* **SHORT PROBLEM**: Reproduce each line bearing the word "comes".

** begin **

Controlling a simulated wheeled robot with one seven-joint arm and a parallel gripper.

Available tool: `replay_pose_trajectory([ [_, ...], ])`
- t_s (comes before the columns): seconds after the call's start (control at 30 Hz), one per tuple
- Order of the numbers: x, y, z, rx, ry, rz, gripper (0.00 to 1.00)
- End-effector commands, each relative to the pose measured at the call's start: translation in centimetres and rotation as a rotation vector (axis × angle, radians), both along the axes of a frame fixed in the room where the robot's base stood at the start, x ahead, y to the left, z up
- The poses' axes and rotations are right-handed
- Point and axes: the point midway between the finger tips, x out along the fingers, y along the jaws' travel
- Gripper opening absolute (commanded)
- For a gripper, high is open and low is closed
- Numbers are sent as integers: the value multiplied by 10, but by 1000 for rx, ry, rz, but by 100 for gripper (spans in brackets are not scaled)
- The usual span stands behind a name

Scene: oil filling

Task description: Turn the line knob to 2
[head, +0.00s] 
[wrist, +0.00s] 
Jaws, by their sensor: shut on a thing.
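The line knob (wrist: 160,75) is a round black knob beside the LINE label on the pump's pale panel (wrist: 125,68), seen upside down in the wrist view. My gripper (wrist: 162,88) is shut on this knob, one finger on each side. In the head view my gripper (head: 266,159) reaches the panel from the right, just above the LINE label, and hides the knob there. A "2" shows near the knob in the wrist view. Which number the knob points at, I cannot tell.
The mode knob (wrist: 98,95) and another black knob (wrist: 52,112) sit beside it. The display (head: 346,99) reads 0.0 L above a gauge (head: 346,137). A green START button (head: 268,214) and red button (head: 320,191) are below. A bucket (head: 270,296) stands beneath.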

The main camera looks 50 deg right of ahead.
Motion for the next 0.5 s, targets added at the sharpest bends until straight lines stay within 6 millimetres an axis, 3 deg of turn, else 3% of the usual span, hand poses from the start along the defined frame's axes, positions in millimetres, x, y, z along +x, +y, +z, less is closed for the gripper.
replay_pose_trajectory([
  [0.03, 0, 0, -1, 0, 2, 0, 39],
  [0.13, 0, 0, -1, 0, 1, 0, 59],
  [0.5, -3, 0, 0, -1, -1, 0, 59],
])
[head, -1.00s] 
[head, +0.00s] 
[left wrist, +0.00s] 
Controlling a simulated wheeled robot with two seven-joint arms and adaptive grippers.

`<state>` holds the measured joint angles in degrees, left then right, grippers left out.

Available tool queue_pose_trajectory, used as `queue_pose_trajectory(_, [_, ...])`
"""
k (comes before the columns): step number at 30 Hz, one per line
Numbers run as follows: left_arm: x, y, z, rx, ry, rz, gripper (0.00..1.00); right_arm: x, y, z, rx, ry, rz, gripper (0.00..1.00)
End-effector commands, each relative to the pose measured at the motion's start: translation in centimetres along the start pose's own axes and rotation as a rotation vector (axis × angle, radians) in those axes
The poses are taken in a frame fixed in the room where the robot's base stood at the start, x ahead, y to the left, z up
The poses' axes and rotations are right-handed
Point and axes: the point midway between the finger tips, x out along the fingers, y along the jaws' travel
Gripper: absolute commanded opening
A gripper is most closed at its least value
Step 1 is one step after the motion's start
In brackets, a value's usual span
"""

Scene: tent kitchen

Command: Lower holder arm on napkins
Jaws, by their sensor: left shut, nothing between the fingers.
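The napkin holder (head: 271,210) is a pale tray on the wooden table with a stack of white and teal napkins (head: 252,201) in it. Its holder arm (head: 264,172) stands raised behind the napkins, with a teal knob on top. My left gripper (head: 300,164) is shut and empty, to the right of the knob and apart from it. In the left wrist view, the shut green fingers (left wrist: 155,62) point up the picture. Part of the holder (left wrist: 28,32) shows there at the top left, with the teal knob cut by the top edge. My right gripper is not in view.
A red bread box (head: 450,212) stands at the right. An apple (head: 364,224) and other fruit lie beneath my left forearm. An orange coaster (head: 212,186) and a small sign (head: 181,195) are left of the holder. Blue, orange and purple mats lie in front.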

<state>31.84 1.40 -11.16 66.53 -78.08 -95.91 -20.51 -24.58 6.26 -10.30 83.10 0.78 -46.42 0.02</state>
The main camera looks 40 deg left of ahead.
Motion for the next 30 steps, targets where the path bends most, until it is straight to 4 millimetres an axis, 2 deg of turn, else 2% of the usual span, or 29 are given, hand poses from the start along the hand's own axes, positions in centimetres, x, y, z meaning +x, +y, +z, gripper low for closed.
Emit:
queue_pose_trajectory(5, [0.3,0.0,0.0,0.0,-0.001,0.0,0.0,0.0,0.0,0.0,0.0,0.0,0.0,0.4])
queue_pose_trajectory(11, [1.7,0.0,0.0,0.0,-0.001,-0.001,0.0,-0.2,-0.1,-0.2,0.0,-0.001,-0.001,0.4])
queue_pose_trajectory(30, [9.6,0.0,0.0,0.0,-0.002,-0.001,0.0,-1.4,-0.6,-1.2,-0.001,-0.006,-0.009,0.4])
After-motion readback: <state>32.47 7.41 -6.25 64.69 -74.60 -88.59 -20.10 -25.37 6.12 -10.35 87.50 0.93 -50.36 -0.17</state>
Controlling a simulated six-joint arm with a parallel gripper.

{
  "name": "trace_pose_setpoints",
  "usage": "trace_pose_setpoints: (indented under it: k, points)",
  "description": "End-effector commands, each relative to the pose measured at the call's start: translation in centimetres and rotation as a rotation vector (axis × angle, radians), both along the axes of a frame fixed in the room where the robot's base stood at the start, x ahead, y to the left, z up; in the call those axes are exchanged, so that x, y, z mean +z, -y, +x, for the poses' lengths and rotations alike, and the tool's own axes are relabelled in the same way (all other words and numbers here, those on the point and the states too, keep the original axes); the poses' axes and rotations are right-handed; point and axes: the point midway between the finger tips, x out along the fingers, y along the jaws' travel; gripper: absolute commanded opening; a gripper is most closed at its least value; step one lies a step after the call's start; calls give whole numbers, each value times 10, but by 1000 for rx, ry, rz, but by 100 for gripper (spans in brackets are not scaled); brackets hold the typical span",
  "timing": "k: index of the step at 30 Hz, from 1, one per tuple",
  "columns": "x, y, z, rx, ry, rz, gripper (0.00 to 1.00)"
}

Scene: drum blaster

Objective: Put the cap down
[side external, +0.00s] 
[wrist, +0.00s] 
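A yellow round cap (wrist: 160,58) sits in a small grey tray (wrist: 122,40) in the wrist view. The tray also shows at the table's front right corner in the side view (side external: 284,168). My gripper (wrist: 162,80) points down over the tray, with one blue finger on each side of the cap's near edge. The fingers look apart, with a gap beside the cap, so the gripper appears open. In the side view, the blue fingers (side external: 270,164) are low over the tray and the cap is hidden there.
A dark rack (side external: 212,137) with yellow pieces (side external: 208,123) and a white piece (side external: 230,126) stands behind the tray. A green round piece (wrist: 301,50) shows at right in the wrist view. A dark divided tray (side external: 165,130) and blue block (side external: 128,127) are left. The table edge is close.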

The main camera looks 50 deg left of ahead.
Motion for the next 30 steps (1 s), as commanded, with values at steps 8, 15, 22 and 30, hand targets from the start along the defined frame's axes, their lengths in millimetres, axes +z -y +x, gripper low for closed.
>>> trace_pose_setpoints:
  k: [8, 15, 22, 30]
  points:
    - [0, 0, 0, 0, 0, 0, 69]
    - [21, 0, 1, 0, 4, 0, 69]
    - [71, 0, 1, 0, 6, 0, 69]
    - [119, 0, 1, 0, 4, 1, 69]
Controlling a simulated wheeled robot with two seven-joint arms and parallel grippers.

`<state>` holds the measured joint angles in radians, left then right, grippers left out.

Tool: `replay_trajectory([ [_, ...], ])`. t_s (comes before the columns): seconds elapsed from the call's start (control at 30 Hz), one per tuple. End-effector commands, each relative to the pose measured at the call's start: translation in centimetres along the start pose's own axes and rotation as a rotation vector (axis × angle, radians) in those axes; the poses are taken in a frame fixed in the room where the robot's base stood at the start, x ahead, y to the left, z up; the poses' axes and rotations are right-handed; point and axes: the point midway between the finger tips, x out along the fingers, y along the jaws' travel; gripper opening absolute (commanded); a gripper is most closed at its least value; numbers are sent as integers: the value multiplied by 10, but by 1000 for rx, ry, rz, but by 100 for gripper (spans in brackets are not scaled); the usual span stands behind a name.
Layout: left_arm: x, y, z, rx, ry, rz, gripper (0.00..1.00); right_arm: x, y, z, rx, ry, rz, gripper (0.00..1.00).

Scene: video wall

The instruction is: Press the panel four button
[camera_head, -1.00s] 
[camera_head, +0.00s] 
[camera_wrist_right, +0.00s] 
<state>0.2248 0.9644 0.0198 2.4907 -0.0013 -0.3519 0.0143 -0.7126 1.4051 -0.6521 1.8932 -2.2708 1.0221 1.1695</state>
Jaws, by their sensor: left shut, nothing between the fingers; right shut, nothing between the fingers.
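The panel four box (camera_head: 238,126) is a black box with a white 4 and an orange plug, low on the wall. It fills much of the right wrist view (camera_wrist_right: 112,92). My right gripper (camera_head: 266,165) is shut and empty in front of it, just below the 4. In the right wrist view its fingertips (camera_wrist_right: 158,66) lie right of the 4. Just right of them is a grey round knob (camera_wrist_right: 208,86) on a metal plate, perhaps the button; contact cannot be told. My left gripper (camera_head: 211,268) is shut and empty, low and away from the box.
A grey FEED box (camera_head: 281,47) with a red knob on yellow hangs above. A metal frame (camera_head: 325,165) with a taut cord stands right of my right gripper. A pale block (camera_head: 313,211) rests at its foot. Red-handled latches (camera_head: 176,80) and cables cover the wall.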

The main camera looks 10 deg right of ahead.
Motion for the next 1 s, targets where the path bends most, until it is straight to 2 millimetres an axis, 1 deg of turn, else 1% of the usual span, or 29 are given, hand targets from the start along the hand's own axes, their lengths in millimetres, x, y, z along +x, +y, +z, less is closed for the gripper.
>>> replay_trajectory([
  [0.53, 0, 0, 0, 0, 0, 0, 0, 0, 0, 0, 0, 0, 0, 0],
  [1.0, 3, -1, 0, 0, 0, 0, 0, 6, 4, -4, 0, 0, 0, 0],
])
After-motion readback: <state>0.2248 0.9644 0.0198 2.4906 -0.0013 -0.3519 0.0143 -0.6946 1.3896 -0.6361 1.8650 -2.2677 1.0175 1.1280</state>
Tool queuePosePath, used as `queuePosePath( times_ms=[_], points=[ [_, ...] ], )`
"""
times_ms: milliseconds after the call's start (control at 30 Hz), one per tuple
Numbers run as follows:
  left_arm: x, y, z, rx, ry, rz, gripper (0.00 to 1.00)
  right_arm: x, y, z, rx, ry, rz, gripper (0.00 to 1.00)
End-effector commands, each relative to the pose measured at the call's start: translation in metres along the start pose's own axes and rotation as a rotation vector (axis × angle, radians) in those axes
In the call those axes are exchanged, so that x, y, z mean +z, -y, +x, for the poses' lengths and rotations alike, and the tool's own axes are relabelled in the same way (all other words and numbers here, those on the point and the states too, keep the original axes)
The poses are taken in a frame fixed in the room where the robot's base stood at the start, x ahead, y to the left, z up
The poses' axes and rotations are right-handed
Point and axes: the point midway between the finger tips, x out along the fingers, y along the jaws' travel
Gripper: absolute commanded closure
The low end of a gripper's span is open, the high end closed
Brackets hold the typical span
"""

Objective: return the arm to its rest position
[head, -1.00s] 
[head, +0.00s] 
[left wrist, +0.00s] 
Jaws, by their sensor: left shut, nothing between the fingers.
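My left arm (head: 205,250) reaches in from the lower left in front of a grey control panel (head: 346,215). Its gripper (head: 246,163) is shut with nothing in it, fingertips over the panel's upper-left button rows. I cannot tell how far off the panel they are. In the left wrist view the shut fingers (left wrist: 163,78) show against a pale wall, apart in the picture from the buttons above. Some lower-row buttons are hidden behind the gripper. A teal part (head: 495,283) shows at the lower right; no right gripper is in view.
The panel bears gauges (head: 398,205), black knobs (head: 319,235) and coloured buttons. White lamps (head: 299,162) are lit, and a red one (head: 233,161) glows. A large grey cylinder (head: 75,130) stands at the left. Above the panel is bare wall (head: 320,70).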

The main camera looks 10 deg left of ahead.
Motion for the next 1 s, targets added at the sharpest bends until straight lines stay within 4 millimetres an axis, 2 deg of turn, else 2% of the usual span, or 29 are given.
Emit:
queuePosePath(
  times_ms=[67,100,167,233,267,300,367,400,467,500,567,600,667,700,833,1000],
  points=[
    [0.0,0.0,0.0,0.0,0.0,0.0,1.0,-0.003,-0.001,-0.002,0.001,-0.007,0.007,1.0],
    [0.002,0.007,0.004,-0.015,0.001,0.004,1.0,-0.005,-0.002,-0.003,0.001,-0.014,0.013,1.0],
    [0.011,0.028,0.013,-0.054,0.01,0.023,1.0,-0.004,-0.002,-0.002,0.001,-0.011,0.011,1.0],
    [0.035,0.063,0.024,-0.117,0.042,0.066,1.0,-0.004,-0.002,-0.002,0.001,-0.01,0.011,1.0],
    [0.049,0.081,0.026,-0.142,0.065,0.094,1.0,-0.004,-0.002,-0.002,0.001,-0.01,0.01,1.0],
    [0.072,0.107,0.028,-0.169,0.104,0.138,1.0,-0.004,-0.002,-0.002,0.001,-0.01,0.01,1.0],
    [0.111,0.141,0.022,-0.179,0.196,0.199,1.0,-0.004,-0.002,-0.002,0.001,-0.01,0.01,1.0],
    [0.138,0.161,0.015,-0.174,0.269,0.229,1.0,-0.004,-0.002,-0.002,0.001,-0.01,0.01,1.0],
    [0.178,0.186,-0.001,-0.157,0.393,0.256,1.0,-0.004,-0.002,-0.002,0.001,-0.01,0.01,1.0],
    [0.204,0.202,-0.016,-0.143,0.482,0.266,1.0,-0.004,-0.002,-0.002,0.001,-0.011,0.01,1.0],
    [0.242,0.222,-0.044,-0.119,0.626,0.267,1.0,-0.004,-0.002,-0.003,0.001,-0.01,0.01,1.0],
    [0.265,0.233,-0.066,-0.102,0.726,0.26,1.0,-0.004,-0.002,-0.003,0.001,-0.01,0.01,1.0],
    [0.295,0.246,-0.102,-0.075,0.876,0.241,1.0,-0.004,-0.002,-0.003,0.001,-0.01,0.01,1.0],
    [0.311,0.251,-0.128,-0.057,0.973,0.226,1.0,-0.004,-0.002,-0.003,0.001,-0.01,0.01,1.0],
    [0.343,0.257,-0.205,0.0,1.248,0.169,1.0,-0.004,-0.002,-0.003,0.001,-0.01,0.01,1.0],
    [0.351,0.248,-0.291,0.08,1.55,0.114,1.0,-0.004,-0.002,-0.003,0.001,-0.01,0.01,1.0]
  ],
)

** end **

* **SOLUTION FOR THIS TASK**:
- t_s (comes before the columns): seconds after the call's start (control at 30 Hz), one per tuple
k (comes before the columns): step number at 30 Hz, one per line
Tool: `replay_trajectory([ [_, ...], ])`. t_s (comes before the columns): seconds elapsed from the call's start (control at 30 Hz), one per tuple. End-effector commands, each relative to the pose measured at the call's start: translation in centimetres along the start pose's own axes and rotation as a rotation vector (axis × angle, radians) in those axes; the poses are taken in a frame fixed in the room where the robot's base stood at the start, x ahead, y to the left, z up; the poses' axes and rotations are right-handed; point and axes: the point midway between the finger tips, x out along the fingers, y along the jaws' travel; gripper opening absolute (commanded); a gripper is most closed at its least value; numbers are sent as integers: the value multiplied by 10, but by 1000 for rx, ry, rz, but by 100 for gripper (spans in brackets are not scaled); the usual span stands behind a name.

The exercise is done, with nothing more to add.